INSTRUCTIONS TO FOLLOW:
Collect every line below that contains the word "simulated".

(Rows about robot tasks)
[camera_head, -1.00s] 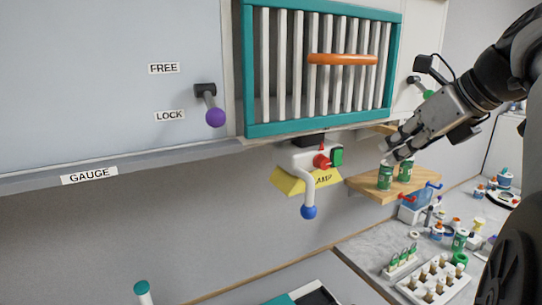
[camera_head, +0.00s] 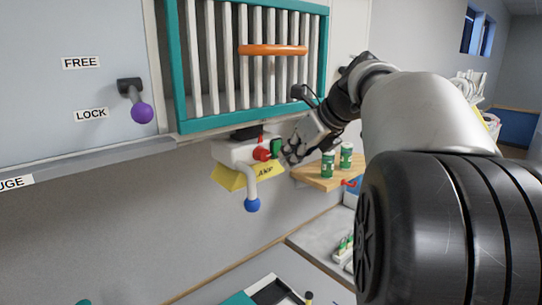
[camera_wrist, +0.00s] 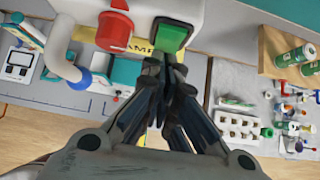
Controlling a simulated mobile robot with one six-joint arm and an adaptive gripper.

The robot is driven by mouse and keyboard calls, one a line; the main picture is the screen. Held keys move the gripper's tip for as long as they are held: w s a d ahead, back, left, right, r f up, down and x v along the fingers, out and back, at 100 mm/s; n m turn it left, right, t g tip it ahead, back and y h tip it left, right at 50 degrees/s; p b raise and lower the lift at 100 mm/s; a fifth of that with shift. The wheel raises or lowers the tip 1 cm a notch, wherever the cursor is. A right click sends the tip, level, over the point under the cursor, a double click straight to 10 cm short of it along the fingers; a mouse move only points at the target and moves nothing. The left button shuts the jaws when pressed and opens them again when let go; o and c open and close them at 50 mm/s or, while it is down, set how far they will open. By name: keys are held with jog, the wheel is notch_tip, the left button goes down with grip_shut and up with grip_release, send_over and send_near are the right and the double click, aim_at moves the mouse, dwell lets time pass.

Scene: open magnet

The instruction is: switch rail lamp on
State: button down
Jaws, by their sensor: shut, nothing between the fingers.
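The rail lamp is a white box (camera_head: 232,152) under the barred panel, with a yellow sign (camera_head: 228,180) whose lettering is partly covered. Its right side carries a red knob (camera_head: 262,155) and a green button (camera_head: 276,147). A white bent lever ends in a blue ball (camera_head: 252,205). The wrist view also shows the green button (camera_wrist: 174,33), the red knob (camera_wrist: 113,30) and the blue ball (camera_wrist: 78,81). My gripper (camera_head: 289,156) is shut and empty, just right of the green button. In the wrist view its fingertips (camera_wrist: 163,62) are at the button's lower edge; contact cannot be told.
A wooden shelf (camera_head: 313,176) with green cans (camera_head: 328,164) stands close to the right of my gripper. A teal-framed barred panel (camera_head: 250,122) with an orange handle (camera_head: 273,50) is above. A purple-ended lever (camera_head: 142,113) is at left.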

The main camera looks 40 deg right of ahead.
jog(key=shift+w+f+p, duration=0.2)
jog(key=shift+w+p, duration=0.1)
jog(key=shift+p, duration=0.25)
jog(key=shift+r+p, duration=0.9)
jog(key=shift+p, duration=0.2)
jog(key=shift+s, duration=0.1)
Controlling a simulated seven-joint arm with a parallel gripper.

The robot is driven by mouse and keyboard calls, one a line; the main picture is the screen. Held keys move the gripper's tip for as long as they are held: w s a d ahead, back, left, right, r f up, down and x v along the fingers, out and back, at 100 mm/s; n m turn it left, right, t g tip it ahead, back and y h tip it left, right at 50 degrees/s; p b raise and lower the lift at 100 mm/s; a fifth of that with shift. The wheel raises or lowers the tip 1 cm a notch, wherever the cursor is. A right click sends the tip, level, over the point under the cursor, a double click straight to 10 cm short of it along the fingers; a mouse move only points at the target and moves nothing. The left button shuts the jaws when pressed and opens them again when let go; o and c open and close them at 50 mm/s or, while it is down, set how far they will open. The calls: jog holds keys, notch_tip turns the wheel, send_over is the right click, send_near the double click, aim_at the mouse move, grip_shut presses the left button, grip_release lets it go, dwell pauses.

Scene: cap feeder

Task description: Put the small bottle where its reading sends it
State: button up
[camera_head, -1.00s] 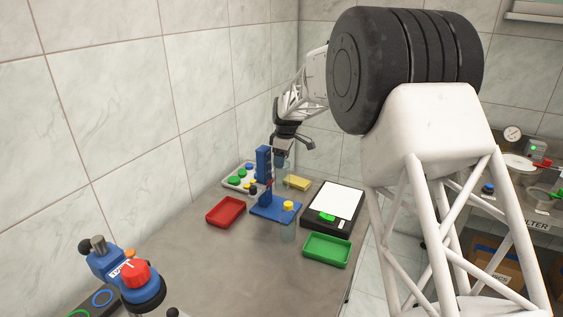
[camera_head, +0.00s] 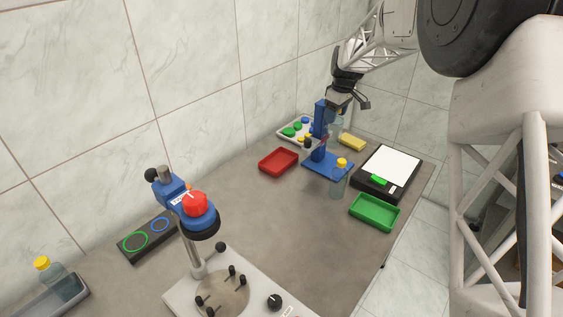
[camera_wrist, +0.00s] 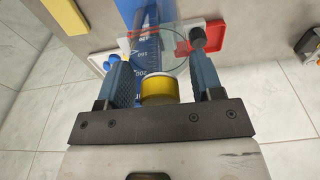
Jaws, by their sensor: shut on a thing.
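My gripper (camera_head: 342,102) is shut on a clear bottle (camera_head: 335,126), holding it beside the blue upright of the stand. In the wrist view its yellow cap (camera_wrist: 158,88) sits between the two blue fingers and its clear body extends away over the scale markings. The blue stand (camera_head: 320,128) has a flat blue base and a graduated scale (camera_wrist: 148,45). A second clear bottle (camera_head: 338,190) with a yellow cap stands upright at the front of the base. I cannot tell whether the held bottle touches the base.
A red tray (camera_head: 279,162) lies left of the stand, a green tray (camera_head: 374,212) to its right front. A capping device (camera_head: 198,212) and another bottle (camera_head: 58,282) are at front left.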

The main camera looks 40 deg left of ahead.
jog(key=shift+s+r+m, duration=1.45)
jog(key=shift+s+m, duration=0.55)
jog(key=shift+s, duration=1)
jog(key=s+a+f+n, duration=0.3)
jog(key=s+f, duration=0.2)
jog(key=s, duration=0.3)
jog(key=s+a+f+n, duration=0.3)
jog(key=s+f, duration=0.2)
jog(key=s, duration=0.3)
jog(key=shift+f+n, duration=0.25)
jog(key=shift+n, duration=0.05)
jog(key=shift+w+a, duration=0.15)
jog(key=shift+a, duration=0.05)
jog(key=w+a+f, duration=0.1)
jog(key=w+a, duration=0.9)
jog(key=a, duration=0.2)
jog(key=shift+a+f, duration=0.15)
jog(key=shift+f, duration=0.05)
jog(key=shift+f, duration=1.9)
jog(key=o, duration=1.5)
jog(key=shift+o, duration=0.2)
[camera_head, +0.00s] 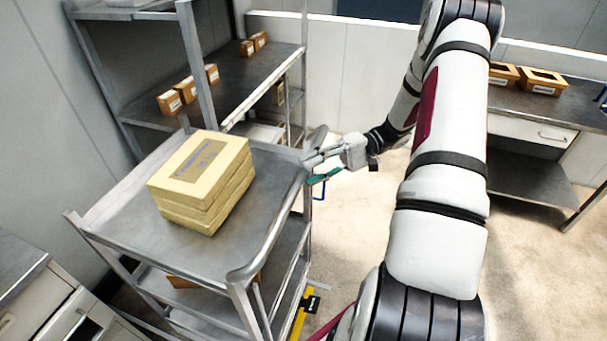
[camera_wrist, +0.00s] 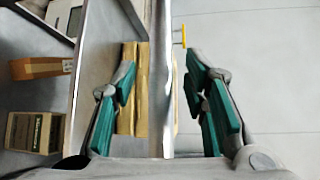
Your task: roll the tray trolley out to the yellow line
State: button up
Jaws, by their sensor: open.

---

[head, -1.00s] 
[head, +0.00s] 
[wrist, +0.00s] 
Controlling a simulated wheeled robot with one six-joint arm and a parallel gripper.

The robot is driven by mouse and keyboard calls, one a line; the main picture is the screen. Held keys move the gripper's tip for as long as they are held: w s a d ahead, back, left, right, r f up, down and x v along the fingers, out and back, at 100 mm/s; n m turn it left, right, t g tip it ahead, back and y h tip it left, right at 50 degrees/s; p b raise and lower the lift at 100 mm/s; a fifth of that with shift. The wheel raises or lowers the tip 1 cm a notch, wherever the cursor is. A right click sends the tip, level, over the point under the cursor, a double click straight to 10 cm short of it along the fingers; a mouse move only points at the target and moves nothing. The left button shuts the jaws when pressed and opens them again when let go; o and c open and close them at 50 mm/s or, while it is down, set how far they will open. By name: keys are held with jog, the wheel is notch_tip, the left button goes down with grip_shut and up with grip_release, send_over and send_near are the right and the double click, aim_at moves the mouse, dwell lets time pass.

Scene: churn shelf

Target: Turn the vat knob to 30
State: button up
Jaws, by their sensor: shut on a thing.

CORRECT RESPONSE:
Controlling a simulated mobile robot with one six-joint arm and an adaptive gripper.
Controlling a simulated seven-joint arm with a parallel gripper.
Controlling a simulated wheeled robot with one six-joint arm and a parallel gripper.

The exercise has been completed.